The current floor price is 3.85 ETH, but bids for the NFTs are much lower.
2. A Wall Street first
In a first for big Wall Street banks, Goldman Sachs has issued a Bitcoin-backed loan to crypto exchange Coinbase.
While we don’t know the amount of the loan, but we know that Coinbase held ~$170M in Bitcoin at the time of writing.
The Wall Street giant’s recognition of Bitcoin as collateral implies belief and confidence in the future of cryptocurrencies, and the move is meant to strengthen ties between TradFi and crypto.
According to Arca, it’s likely that Goldman—who traded its first over-the-counter Bitcoin options in March—is testing the waters for this type of transaction as a result of heavy demand.

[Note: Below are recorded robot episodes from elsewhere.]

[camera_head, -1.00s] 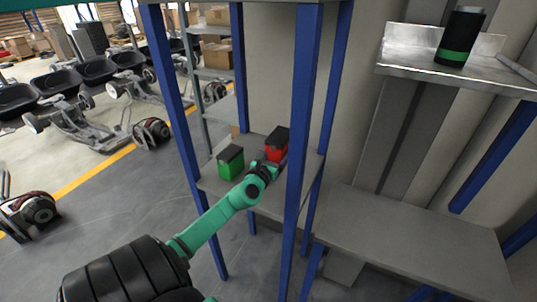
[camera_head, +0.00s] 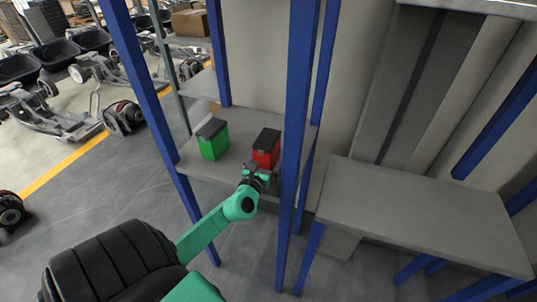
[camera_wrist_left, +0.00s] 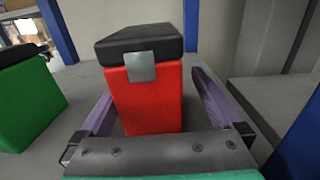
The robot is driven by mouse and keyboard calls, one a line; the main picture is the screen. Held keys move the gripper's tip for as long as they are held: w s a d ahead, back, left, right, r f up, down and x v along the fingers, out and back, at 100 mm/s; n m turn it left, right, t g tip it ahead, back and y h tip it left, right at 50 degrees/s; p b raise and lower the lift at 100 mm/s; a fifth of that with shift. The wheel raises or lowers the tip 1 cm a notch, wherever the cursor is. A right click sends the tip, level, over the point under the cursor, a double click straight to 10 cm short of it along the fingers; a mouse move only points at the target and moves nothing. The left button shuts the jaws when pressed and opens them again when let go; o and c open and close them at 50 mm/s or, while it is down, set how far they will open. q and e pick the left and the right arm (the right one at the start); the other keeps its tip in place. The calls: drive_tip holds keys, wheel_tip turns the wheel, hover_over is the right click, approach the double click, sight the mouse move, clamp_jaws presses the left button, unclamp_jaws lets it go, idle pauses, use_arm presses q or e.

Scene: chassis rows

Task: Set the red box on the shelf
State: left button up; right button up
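The red box (camera_head: 266,156) with a black lid and a grey latch stands upright on a grey shelf board (camera_head: 232,172) between blue posts. My left gripper (camera_head: 257,176) is low in front of it. In the left wrist view the red box (camera_wrist_left: 148,98) stands between the two fingers of my left gripper (camera_wrist_left: 152,88). The fingers are open, one on each side, with a visible gap on the right. Contact on the left is hard to tell. My right gripper is not in view.
A green box (camera_head: 213,145) with a black lid stands left of the red box on the same board. A blue post (camera_head: 296,140) rises close to the right of my gripper. An empty grey shelf (camera_head: 425,215) lies further right. Part of a higher shelf (camera_head: 480,6) shows at the top.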

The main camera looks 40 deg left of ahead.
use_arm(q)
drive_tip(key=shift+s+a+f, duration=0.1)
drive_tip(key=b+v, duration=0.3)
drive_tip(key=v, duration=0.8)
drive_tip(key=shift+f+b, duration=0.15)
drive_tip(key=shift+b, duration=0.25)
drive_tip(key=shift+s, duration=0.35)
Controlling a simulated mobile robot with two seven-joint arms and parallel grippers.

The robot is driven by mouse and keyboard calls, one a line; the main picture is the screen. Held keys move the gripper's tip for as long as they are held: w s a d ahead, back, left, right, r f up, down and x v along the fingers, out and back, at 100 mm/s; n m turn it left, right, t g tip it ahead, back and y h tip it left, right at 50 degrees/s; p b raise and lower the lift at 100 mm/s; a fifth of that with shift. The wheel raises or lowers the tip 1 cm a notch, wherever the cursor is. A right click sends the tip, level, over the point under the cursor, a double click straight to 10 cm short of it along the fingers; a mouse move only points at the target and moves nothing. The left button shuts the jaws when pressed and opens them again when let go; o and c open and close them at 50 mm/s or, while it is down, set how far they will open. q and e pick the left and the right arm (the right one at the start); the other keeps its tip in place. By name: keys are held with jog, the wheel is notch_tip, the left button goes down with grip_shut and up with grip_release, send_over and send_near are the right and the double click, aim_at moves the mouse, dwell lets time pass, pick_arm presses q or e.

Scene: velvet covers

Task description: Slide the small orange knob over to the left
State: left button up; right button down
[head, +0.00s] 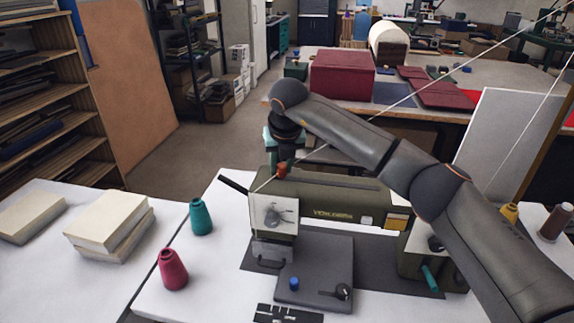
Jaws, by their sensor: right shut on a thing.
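The small orange knob (281,170) sits on top of the olive sewing machine (330,196), near the left end of its arm. My right gripper (284,158) reaches down from above, its arm coming in from the right, and is shut on the orange knob. The fingertips are small here and partly hidden by the wrist. My left gripper is not in view.
A teal cone (201,217) and a pink cone (172,269) stand left of the machine. Pale book blocks (108,222) lie farther left. A blue knob (294,283) and a black knob (342,291) are on the machine's grey plate. Thin threads run above the machine.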

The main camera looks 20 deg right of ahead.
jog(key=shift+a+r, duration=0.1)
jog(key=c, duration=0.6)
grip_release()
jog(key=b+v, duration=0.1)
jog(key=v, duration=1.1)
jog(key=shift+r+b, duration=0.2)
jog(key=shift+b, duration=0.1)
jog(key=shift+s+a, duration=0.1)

While these loans aren’t new, they are new to Wall Street which makes Goldman a pioneer of sorts.
Other banks aren’t far behind though, with Jeffries, BlackRock, and Cowen (among others) all actively exploring new crypto offerings.
3. Cash-hungry miners get creative
With markets on shaky footing, access to capital for miners has been limited.
Last month marked the second consecutive month Bitcoin miner Riot Blockchain sold some of its BTC holdings to raise money for operations and expansion plans.
Fellow miner Marathon Digital said this week it too was considering selling off some of its holdings to help reach its growth objectives for the year.
But they’re also tapping another source to generate income: call options.
Rather than selling their Bitcoin, some miners are selling call options in their own version of “yield farming”.
Bitcoin’s relatively low volatility over the past several months makes the job of option sellers easier as it reduces the chance that strike prices get hit.
The risk arises, however, when the market starts trending up and strike prices are reached.